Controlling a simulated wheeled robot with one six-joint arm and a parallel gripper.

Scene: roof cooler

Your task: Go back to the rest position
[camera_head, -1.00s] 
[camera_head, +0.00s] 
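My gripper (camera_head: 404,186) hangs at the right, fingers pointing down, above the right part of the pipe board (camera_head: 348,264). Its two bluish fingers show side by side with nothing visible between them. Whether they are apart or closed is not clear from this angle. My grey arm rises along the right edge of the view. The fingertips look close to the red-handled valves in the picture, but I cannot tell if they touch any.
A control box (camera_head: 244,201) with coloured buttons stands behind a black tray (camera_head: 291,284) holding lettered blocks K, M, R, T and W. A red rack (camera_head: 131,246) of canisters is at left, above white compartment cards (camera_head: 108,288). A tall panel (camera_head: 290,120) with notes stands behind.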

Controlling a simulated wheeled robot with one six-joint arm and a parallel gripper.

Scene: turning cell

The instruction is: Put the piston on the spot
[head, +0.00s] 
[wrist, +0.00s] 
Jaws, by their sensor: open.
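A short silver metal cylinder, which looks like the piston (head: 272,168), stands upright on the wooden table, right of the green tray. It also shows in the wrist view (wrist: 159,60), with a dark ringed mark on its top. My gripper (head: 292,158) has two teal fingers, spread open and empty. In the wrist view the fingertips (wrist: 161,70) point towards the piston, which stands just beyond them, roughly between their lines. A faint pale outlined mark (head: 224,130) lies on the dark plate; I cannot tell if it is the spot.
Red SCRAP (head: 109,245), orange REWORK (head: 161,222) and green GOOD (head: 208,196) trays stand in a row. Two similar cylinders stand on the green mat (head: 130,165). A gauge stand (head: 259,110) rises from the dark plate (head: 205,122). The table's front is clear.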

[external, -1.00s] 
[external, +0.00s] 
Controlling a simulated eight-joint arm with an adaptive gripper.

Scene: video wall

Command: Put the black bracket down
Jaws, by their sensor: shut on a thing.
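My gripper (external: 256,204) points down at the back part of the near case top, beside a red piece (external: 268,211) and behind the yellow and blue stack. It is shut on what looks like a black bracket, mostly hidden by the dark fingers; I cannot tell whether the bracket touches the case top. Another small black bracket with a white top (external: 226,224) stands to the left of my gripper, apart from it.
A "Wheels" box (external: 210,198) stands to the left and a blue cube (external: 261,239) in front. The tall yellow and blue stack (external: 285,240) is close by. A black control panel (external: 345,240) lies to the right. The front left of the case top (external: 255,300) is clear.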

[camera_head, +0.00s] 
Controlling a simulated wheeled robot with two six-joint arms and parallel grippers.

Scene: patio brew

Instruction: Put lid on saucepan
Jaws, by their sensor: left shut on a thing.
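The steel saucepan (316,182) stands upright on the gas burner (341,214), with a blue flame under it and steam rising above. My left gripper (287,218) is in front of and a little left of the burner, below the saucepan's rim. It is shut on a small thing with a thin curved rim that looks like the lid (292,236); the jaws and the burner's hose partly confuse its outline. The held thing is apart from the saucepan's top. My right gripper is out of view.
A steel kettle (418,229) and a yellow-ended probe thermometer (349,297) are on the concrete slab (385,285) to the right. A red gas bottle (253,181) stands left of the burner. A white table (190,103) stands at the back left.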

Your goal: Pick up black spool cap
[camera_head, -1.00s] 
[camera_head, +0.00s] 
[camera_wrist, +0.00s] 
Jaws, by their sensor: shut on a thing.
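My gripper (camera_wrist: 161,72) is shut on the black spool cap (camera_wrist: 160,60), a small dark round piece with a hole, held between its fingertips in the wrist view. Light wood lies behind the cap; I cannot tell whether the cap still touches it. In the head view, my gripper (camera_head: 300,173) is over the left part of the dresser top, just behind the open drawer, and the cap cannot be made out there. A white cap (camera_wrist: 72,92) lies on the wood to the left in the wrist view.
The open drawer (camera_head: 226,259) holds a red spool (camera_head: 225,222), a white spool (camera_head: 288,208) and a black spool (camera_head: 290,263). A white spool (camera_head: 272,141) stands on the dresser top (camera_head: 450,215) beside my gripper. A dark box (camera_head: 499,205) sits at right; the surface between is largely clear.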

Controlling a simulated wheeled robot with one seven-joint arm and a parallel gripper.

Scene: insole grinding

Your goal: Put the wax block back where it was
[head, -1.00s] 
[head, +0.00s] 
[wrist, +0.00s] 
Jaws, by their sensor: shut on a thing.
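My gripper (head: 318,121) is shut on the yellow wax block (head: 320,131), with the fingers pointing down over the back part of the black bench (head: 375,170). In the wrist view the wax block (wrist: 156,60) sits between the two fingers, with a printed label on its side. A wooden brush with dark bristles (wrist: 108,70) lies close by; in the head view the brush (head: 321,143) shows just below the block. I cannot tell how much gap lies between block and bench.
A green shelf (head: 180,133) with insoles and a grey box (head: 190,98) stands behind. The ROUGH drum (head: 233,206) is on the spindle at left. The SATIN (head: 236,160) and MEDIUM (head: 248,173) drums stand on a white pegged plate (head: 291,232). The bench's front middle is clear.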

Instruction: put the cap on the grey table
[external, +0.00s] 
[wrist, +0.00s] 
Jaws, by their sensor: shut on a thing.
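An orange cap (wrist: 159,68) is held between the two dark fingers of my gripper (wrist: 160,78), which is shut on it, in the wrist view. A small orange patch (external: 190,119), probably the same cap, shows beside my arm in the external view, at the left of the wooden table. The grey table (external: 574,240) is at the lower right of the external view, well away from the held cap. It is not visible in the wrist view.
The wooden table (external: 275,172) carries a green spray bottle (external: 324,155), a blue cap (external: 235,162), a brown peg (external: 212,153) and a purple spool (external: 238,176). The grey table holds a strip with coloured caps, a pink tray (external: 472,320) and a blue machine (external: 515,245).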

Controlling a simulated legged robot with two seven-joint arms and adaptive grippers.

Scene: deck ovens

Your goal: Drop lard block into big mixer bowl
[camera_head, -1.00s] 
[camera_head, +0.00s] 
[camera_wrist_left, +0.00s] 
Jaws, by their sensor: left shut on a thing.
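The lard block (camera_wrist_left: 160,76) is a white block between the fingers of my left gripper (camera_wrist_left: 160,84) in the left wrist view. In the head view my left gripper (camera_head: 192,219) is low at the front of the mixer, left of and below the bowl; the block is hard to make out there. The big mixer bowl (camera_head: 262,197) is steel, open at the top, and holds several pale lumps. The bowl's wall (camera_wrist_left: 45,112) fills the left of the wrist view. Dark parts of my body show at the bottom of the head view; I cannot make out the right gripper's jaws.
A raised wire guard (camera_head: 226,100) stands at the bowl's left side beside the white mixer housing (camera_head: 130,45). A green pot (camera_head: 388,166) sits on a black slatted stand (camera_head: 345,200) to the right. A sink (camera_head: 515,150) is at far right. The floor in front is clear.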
•••
▶ **SET TASK**: Write out every entry above, word for word.

▶ **ANSWER**:
Controlling a simulated wheeled robot with one six-joint arm and a parallel gripper.

Scene: roof cooler

Your task: Go back to the rest position
[camera_head, -1.00s] 
[camera_head, +0.00s] 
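My gripper (camera_head: 404,186) hangs at the right, fingers pointing down, above the right part of the pipe board (camera_head: 348,264). Its two bluish fingers show side by side with nothing visible between them. Whether they are apart or closed is not clear from this angle. My grey arm rises along the right edge of the view. The fingertips look close to the red-handled valves in the picture, but I cannot tell if they touch any.
A control box (camera_head: 244,201) with coloured buttons stands behind a black tray (camera_head: 291,284) holding lettered blocks K, M, R, T and W. A red rack (camera_head: 131,246) of canisters is at left, above white compartment cards (camera_head: 108,288). A tall panel (camera_head: 290,120) with notes stands behind.

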Controlling a simulated wheeled robot with one six-joint arm and a parallel gripper.

Scene: turning cell

The instruction is: Put the piston on the spot
[head, +0.00s] 
[wrist, +0.00s] 
Jaws, by their sensor: open.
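A short silver metal cylinder, which looks like the piston (head: 272,168), stands upright on the wooden table, right of the green tray. It also shows in the wrist view (wrist: 159,60), with a dark ringed mark on its top. My gripper (head: 292,158) has two teal fingers, spread open and empty. In the wrist view the fingertips (wrist: 161,70) point towards the piston, which stands just beyond them, roughly between their lines. A faint pale outlined mark (head: 224,130) lies on the dark plate; I cannot tell if it is the spot.
Red SCRAP (head: 109,245), orange REWORK (head: 161,222) and green GOOD (head: 208,196) trays stand in a row. Two similar cylinders stand on the green mat (head: 130,165). A gauge stand (head: 259,110) rises from the dark plate (head: 205,122). The table's front is clear.

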[external, -1.00s] 
[external, +0.00s] 
Controlling a simulated eight-joint arm with an adaptive gripper.

Scene: video wall

Command: Put the black bracket down
Jaws, by their sensor: shut on a thing.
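My gripper (external: 256,204) points down at the back part of the near case top, beside a red piece (external: 268,211) and behind the yellow and blue stack. It is shut on what looks like a black bracket, mostly hidden by the dark fingers; I cannot tell whether the bracket touches the case top. Another small black bracket with a white top (external: 226,224) stands to the left of my gripper, apart from it.
A "Wheels" box (external: 210,198) stands to the left and a blue cube (external: 261,239) in front. The tall yellow and blue stack (external: 285,240) is close by. A black control panel (external: 345,240) lies to the right. The front left of the case top (external: 255,300) is clear.

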[camera_head, +0.00s] 
Controlling a simulated wheeled robot with two six-joint arms and parallel grippers.

Scene: patio brew

Instruction: Put lid on saucepan
Jaws, by their sensor: left shut on a thing.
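The steel saucepan (316,182) stands upright on the gas burner (341,214), with a blue flame under it and steam rising above. My left gripper (287,218) is in front of and a little left of the burner, below the saucepan's rim. It is shut on a small thing with a thin curved rim that looks like the lid (292,236); the jaws and the burner's hose partly confuse its outline. The held thing is apart from the saucepan's top. My right gripper is out of view.
A steel kettle (418,229) and a yellow-ended probe thermometer (349,297) are on the concrete slab (385,285) to the right. A red gas bottle (253,181) stands left of the burner. A white table (190,103) stands at the back left.

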Your goal: Pick up black spool cap
[camera_head, -1.00s] 
[camera_head, +0.00s] 
[camera_wrist, +0.00s] 
Jaws, by their sensor: shut on a thing.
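My gripper (camera_wrist: 161,72) is shut on the black spool cap (camera_wrist: 160,60), a small dark round piece with a hole, held between its fingertips in the wrist view. Light wood lies behind the cap; I cannot tell whether the cap still touches it. In the head view, my gripper (camera_head: 300,173) is over the left part of the dresser top, just behind the open drawer, and the cap cannot be made out there. A white cap (camera_wrist: 72,92) lies on the wood to the left in the wrist view.
The open drawer (camera_head: 226,259) holds a red spool (camera_head: 225,222), a white spool (camera_head: 288,208) and a black spool (camera_head: 290,263). A white spool (camera_head: 272,141) stands on the dresser top (camera_head: 450,215) beside my gripper. A dark box (camera_head: 499,205) sits at right; the surface between is largely clear.

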Controlling a simulated wheeled robot with one seven-joint arm and a parallel gripper.

Scene: insole grinding

Your goal: Put the wax block back where it was
[head, -1.00s] 
[head, +0.00s] 
[wrist, +0.00s] 
Jaws, by their sensor: shut on a thing.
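My gripper (head: 318,121) is shut on the yellow wax block (head: 320,131), with the fingers pointing down over the back part of the black bench (head: 375,170). In the wrist view the wax block (wrist: 156,60) sits between the two fingers, with a printed label on its side. A wooden brush with dark bristles (wrist: 108,70) lies close by; in the head view the brush (head: 321,143) shows just below the block. I cannot tell how much gap lies between block and bench.
A green shelf (head: 180,133) with insoles and a grey box (head: 190,98) stands behind. The ROUGH drum (head: 233,206) is on the spindle at left. The SATIN (head: 236,160) and MEDIUM (head: 248,173) drums stand on a white pegged plate (head: 291,232). The bench's front middle is clear.

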Instruction: put the cap on the grey table
[external, +0.00s] 
[wrist, +0.00s] 
Jaws, by their sensor: shut on a thing.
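An orange cap (wrist: 159,68) is held between the two dark fingers of my gripper (wrist: 160,78), which is shut on it, in the wrist view. A small orange patch (external: 190,119), probably the same cap, shows beside my arm in the external view, at the left of the wooden table. The grey table (external: 574,240) is at the lower right of the external view, well away from the held cap. It is not visible in the wrist view.
The wooden table (external: 275,172) carries a green spray bottle (external: 324,155), a blue cap (external: 235,162), a brown peg (external: 212,153) and a purple spool (external: 238,176). The grey table holds a strip with coloured caps, a pink tray (external: 472,320) and a blue machine (external: 515,245).

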Controlling a simulated legged robot with two seven-joint arms and adaptive grippers.

Scene: deck ovens

Your goal: Drop lard block into big mixer bowl
[camera_head, -1.00s] 
[camera_head, +0.00s] 
[camera_wrist_left, +0.00s] 
Jaws, by their sensor: left shut on a thing.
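The lard block (camera_wrist_left: 160,76) is a white block between the fingers of my left gripper (camera_wrist_left: 160,84) in the left wrist view. In the head view my left gripper (camera_head: 192,219) is low at the front of the mixer, left of and below the bowl; the block is hard to make out there. The big mixer bowl (camera_head: 262,197) is steel, open at the top, and holds several pale lumps. The bowl's wall (camera_wrist_left: 45,112) fills the left of the wrist view. Dark parts of my body show at the bottom of the head view; I cannot make out the right gripper's jaws.
A raised wire guard (camera_head: 226,100) stands at the bowl's left side beside the white mixer housing (camera_head: 130,45). A green pot (camera_head: 388,166) sits on a black slatted stand (camera_head: 345,200) to the right. A sink (camera_head: 515,150) is at far right. The floor in front is clear.

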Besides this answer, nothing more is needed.